Instruction –
Write out exactly the lines between the line containing "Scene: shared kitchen" and the line containing "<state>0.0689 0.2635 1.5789", including both of those lines, and nothing more.

______

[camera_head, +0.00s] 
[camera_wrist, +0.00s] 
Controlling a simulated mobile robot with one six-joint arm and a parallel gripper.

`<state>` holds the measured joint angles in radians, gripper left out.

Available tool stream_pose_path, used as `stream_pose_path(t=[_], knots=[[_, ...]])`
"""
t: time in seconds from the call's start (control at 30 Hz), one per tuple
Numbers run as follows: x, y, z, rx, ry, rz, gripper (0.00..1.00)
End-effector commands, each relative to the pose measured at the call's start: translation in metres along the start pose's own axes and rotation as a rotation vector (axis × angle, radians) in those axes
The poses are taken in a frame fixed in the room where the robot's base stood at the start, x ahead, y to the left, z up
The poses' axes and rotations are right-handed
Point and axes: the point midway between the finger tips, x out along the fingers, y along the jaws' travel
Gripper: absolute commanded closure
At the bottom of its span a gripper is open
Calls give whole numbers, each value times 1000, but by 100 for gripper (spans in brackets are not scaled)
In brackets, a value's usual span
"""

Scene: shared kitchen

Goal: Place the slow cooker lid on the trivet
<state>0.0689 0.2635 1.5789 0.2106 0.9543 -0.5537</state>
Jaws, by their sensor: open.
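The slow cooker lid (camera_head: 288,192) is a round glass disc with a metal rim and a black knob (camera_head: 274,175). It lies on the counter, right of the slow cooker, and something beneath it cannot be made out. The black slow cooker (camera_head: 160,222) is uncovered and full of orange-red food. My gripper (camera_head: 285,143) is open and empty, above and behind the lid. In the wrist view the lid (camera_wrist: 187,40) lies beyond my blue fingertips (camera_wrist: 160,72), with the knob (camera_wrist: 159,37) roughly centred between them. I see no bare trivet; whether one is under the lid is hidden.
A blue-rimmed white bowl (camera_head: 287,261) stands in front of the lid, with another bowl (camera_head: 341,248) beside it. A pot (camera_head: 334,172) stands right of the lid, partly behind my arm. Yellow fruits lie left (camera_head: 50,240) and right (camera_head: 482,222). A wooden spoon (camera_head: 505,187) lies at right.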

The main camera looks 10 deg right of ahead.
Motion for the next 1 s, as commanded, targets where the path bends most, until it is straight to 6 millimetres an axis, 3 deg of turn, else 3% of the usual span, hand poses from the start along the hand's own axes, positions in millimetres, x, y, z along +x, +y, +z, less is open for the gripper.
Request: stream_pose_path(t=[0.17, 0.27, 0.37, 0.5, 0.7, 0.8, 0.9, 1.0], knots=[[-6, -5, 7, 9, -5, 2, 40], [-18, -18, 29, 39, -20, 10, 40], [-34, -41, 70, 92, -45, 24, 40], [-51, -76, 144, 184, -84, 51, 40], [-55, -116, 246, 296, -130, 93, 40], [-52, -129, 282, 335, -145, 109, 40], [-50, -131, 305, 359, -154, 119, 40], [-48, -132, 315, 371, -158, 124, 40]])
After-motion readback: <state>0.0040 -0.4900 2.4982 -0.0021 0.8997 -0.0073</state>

______

Expected answer –
Scene: shared kitchen

Goal: Place the slow cooker lid on the trivet
<state>0.0689 0.2635 1.5789 0.2106 0.9543 -0.5537</state>

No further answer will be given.